Troops on the ground. Drones in the sky. Aggressive terror-related investigations in the United States. Donald Trump and Barack Obama differ significantly on style, but not much separates them when it comes to counterterrorism policy. Except, however, at least one issue: immigration.
The “migrant caravan” of Trump’s dark pre-midterm warnings has stopped short of the United States. Much of it now occupies a sprawling encampment of asylum seekers just over the border in Tijuana. Ahead of November’s congressional elections, the president repeatedly characterized the group as a national-security threat, at one point asserting the presence of “unknown Middle Easterners” that journalists on the ground could not corroborate.
As the border issue flared again in a combative press conference Trump held with Democratic congressional leaders on Tuesday, he threatened to shut down the government if lawmakers wouldn’t fund a border wall, asserting: “People are pouring into our country, including terrorists. We caught 10 terrorists over a short period of time.”

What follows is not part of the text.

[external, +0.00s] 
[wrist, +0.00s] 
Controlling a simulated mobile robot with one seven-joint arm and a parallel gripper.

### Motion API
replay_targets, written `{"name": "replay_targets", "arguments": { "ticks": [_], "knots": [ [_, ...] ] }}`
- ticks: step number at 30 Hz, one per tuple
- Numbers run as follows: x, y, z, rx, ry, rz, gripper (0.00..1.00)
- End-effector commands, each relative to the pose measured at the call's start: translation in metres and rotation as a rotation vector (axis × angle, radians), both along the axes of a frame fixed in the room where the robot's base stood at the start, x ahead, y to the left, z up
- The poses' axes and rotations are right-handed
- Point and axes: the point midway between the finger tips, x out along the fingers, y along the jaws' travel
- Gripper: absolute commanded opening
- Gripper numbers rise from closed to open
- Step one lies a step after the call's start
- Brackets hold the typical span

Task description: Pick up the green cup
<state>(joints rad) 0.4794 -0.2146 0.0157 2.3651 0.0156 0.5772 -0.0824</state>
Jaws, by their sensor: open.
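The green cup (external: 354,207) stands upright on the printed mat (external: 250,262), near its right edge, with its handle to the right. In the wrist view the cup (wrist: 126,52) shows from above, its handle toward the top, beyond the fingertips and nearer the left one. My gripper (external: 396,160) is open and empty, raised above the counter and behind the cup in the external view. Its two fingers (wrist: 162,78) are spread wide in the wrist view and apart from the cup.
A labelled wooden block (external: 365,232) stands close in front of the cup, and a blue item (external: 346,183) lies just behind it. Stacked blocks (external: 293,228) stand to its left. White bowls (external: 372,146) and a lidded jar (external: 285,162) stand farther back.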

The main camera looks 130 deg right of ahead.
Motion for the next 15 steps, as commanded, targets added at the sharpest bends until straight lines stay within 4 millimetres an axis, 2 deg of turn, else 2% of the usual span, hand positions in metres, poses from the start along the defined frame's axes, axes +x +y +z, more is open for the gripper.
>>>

“We need a wall,” he added.
Trump is the first president of the post-9/11 era to so firmly link terrorism to immigration, says Peter Neumann, a professor of security studies at King’s College London who is writing a book about Trump’s counterterrorism policy. “I think this is the single most important difference between Trump and his predecessors—the extent to which he conflates Islam, immigration, and terrorism.”